Vistos los resultados de sus respectivas visiones, habrá que convenir que tanto Miguel como Luka tenían razón. El Madrid se llevó esa Champions alucinante y Modric era, en efecto, un genio. Por eso, hoy, en el día de los balances, tengo que empezar a mirar a mi amigo como miraría a un profeta: él vio al 10 del Madrid antes que nadie.
Si están ustedes en Madrid y pasan por la boca del metro de Tribunal, suban por la calle Churruca. Pasado el primer cruce encontrarán una floristería y una administración de Lotería y después una pequeña tienda de alimentación, de las de siempre, a la que se le está acabando la historia, como le ha pasado a Luka.
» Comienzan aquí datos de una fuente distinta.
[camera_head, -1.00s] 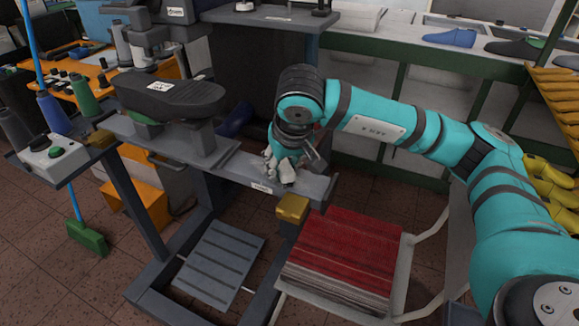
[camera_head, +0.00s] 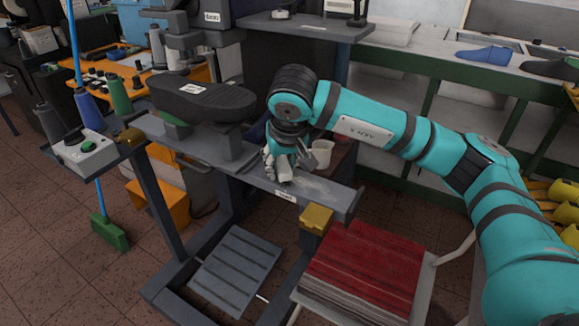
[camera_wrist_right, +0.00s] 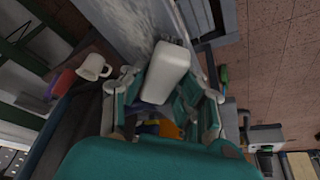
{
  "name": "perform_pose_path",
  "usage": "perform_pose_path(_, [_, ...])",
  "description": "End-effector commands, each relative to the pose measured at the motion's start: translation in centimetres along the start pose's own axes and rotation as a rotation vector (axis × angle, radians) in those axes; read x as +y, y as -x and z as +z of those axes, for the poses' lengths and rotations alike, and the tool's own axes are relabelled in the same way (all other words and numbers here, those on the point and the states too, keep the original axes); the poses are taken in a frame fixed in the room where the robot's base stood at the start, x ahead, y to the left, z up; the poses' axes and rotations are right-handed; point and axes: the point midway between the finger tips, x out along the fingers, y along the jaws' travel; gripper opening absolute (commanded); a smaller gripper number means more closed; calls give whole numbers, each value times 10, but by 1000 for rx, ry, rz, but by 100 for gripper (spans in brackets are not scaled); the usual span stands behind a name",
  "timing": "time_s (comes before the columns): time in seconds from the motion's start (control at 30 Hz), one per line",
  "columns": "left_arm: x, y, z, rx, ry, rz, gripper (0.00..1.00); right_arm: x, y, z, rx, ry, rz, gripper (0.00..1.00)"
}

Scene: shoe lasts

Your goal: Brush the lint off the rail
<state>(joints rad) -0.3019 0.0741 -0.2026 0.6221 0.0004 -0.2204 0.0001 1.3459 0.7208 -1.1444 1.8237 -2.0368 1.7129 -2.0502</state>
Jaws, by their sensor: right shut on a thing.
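The grey rail (camera_head: 336,196) runs along the front of the machine stand, with a small white label on its front edge. A pale fuzzy patch of lint (camera_head: 318,186) lies on the rail, right of my right gripper; it also shows in the wrist view (camera_wrist_right: 137,42). My right gripper (camera_head: 281,172) points down over the rail and is shut on a pale, rounded block (camera_wrist_right: 167,73), seemingly the brush. The block's lower end is at or just above the rail; I cannot tell if it touches. My left gripper is not in view.
A dark shoe-shaped form (camera_head: 202,98) stands on the machine left of my gripper. A white cup (camera_head: 321,153) is behind the rail. A yellow block (camera_head: 316,218) sits at the rail's front, above a stack of red sheets (camera_head: 365,265). A control box (camera_head: 84,152) is at left.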

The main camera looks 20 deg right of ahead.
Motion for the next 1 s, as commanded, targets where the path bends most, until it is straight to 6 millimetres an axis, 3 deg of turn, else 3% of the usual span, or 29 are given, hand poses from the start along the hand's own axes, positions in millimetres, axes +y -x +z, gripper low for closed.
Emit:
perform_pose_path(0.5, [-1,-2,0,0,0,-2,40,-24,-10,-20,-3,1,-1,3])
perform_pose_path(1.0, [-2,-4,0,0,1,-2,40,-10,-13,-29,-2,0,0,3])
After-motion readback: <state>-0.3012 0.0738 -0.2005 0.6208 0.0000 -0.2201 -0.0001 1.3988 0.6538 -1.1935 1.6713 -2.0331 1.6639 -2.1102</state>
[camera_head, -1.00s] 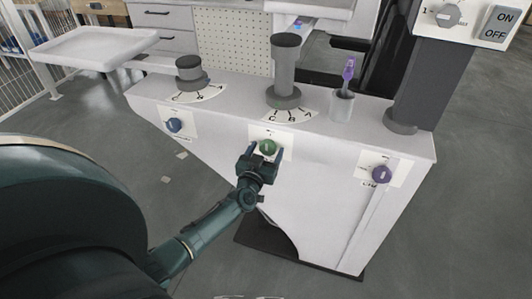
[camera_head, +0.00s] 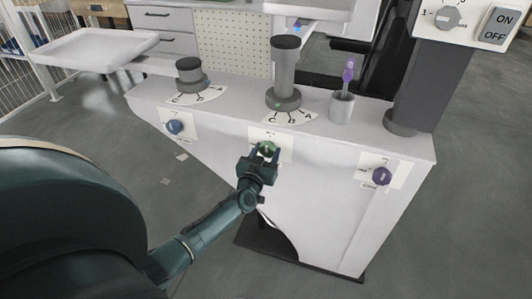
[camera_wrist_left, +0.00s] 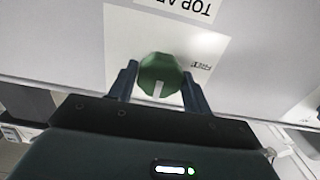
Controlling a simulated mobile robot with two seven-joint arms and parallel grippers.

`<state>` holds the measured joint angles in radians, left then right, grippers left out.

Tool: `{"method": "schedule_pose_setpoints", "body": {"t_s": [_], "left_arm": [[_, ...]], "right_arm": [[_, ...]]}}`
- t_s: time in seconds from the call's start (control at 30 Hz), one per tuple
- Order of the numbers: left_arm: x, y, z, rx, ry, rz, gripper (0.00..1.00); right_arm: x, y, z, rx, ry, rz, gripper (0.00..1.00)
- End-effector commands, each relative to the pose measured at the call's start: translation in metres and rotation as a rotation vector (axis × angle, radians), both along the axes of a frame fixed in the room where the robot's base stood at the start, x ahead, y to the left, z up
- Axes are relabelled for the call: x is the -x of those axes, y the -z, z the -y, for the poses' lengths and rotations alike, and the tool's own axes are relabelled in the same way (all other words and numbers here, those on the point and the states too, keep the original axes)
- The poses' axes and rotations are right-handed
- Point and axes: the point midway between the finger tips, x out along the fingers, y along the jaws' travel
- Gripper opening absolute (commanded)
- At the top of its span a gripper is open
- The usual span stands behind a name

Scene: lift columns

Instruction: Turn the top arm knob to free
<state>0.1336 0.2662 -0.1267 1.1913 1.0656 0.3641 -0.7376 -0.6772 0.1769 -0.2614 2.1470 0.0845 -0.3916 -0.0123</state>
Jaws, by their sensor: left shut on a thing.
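The top arm knob is a green knob (camera_head: 266,149) on a white label plate (camera_head: 284,143) at the middle of the white cabinet's front face. It also shows in the left wrist view (camera_wrist_left: 158,70), with a white pointer line directed down in that picture. Part of a "TOP A..." label (camera_wrist_left: 170,8) shows upside down above it, and a "FREE" mark (camera_wrist_left: 194,67) lies to its right. My left gripper (camera_head: 264,157) is shut on the green knob, one finger on each side. My right gripper is not in view.
A blue knob (camera_head: 174,127) is left of the green one and a purple knob (camera_head: 382,176) is right. On the cabinet top (camera_head: 235,100) stand a short dark knob (camera_head: 189,72), a taller post (camera_head: 285,70) and a cup (camera_head: 342,106). A grey column (camera_head: 425,85) rises at right.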

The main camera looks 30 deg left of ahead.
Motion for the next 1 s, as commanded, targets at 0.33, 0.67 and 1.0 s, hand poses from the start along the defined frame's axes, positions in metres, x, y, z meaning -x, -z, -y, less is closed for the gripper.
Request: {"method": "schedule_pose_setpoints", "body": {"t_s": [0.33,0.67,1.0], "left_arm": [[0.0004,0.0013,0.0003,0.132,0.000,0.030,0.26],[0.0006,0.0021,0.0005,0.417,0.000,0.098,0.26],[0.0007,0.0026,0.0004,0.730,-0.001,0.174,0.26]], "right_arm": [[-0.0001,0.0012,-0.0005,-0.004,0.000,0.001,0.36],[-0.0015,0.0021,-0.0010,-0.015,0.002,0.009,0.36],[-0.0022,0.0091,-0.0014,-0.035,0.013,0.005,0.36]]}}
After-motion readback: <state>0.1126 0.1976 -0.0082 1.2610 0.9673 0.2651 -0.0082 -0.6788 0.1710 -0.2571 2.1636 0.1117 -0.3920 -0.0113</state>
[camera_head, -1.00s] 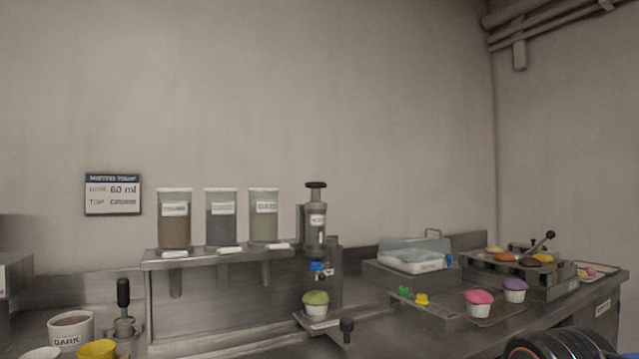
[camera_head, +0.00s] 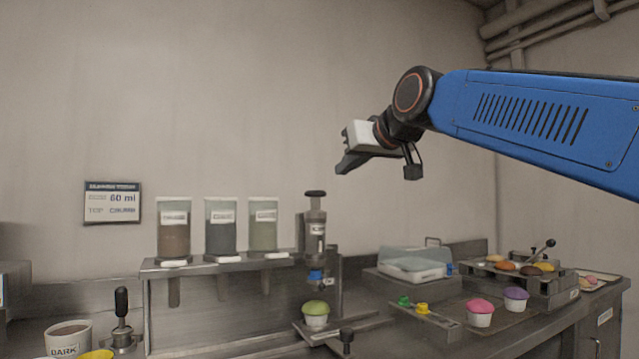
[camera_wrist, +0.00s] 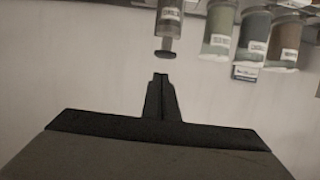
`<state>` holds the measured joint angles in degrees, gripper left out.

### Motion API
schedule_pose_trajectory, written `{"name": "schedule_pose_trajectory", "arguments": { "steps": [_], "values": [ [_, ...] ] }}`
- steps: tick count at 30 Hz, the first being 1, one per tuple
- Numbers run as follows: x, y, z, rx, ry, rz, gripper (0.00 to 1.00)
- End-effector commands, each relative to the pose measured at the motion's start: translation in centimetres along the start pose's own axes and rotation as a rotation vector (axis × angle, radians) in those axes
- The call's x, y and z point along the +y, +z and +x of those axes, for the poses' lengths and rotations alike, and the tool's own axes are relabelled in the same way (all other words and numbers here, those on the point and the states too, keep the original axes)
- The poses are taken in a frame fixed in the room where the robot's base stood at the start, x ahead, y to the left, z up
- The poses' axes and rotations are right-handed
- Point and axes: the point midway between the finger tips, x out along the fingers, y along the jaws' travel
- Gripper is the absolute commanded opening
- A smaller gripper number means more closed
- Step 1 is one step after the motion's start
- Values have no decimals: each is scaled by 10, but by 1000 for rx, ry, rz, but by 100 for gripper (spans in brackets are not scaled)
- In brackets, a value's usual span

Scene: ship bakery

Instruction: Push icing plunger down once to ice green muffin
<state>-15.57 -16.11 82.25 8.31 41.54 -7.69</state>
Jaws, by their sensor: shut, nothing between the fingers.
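The icing dispenser (camera_head: 316,235) stands upright at the right end of the shelf, with its black plunger knob (camera_head: 315,194) raised on top. The green muffin (camera_head: 316,311) in a white cup sits on a small stand below the blue nozzle (camera_head: 315,275). My gripper (camera_head: 342,168) is shut and empty, above and slightly right of the plunger knob, with a gap between them. The wrist view is upside down; the shut fingers (camera_wrist: 161,78) point toward the plunger knob (camera_wrist: 163,54) and do not touch it.
Three labelled canisters (camera_head: 218,230) stand on the shelf left of the dispenser. A pink muffin (camera_head: 480,312) and a purple muffin (camera_head: 515,298) sit on the right counter by a rack (camera_head: 555,282). The wall sign (camera_head: 112,203) hangs at left. Air above the dispenser is free.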

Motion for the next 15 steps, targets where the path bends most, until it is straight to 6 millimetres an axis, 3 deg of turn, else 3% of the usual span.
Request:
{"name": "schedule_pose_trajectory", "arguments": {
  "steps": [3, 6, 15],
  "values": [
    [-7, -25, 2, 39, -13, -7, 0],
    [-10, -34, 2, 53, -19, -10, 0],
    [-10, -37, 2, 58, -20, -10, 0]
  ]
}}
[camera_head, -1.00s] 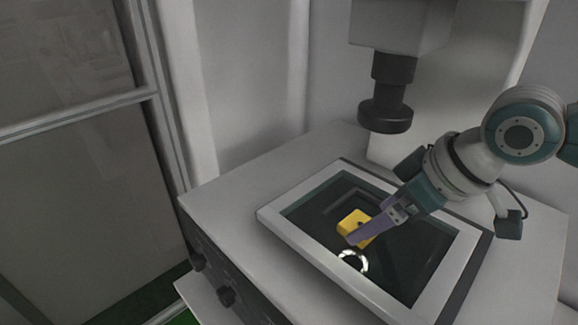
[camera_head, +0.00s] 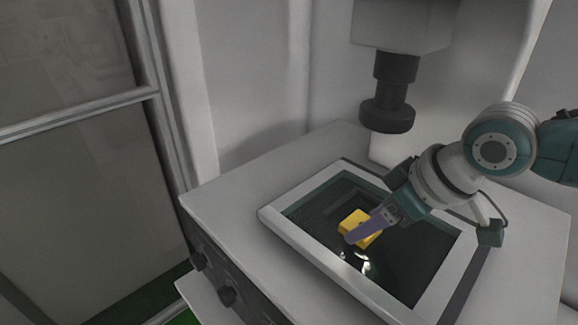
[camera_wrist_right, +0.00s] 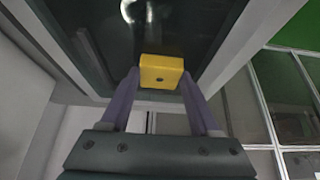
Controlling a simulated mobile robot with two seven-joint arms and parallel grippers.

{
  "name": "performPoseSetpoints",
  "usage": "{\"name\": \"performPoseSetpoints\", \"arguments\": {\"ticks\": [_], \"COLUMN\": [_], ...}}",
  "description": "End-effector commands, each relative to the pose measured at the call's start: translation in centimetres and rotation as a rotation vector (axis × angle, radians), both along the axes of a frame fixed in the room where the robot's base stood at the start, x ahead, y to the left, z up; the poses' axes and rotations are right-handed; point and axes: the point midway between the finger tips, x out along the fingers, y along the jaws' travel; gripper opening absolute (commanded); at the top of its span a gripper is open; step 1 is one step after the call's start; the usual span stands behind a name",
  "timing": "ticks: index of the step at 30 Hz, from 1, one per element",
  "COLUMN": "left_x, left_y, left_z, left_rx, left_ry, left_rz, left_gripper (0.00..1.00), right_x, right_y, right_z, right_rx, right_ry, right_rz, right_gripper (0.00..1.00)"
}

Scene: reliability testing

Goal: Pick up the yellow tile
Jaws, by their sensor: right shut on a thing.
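The yellow tile (camera_head: 357,222) is a small block with a dark hole, seen over the dark glass of the framed stage. In the right wrist view the yellow tile (camera_wrist_right: 161,71) sits between the tips of the two purple fingers. My right gripper (camera_head: 362,234) is shut on it, reaching in from the right. The near finger hides part of the tile in the head view. I cannot tell whether the tile touches the glass. My left gripper is not in view.
The light frame (camera_head: 312,251) surrounds the dark glass (camera_head: 405,262) on a grey machine table (camera_head: 232,196). A dark cylindrical head (camera_head: 387,105) hangs above the far side. Dark knobs (camera_head: 227,296) stick out at the front left. The left part of the tabletop is bare.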

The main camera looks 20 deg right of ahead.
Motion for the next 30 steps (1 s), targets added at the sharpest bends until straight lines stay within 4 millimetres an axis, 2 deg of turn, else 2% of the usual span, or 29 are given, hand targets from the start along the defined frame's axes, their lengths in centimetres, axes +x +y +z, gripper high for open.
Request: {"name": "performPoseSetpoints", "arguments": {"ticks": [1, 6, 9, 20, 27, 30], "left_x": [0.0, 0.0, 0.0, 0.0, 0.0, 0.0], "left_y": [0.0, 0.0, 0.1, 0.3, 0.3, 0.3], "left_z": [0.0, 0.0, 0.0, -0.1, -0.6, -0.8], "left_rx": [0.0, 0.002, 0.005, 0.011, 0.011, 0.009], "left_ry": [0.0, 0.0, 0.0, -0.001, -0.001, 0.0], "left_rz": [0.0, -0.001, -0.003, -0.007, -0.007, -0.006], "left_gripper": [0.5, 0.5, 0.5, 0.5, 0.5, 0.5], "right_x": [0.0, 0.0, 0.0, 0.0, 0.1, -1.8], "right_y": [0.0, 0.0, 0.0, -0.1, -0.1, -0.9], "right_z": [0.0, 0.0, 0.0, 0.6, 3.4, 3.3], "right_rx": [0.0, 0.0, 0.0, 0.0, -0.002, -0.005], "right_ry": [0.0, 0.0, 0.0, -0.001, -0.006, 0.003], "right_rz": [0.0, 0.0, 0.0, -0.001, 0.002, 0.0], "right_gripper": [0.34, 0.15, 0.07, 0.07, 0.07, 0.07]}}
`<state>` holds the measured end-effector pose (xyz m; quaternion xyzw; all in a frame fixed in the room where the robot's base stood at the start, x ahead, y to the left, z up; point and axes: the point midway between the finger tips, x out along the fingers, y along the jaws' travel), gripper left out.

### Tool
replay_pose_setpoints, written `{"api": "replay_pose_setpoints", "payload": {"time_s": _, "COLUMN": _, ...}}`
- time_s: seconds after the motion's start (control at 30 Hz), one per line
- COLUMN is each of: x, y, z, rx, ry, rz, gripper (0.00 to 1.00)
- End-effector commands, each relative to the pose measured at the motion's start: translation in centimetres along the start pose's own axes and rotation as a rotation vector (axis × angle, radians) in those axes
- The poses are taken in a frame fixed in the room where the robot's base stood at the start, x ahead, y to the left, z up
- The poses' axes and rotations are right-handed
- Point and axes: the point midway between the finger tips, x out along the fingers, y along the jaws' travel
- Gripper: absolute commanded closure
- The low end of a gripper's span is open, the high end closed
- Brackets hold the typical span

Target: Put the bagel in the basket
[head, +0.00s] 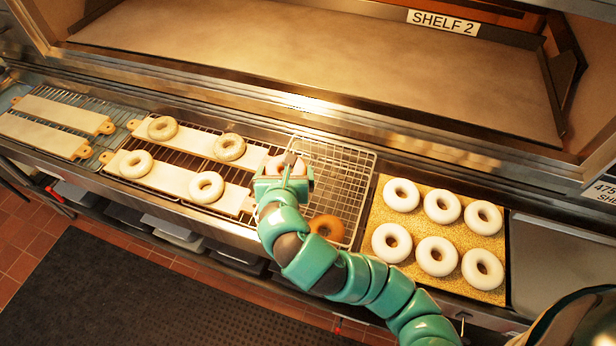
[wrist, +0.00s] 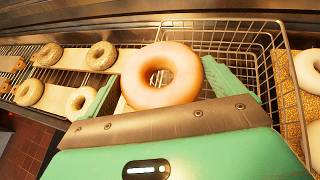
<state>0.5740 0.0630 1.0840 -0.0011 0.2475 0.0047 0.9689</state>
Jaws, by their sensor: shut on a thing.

Después de tres generaciones, la ciudad cambiante va a devorarla o quizás a travestirla de otra cosa distinta, igual que le sucedió al emblemático Café Comercial de la Glorieta de Bilbao. Una familia se queda sin casa y sin negocio, así vienen los tiempos. Sin embargo, hasta dentro de unos meses aún podrán encontrar ahí a gente que, como Luka, en algún momento han sido los mejores en lo suyo. Allí estará Miguel, vestido como los tenderos de toda la vida, con su bata corta —que, por supuesto, es blanca—. O tal vez Sandra, una croata que habla español con acento de Chamberí.
Si les da por charlar un rato con ellos (cosa que no podrán hacer en la caja de un supermercado, en un ramen-bar, en una inmobiliaria, o en cualquier otro de los negocios que vendrán a reemplazarlos, pero nunca a sustituirlos), todavía podrán hablar del próximo partido o tomarse algo a la salud de quien gusten. Yo les sugiero que brinden por ese rubito callado que vino a Madrid sin nombre y se fue con tantas Copas de Europa como Gento. Una de esas personas que la vida nos puso en el camino un rato y que nos la hizo más corta, como sucede con todas las cosas felices, a base de llenarla de buenos recuerdos. Debo de haberme vuelto viejo: estoy convencido de que nadie va a poder superarlos.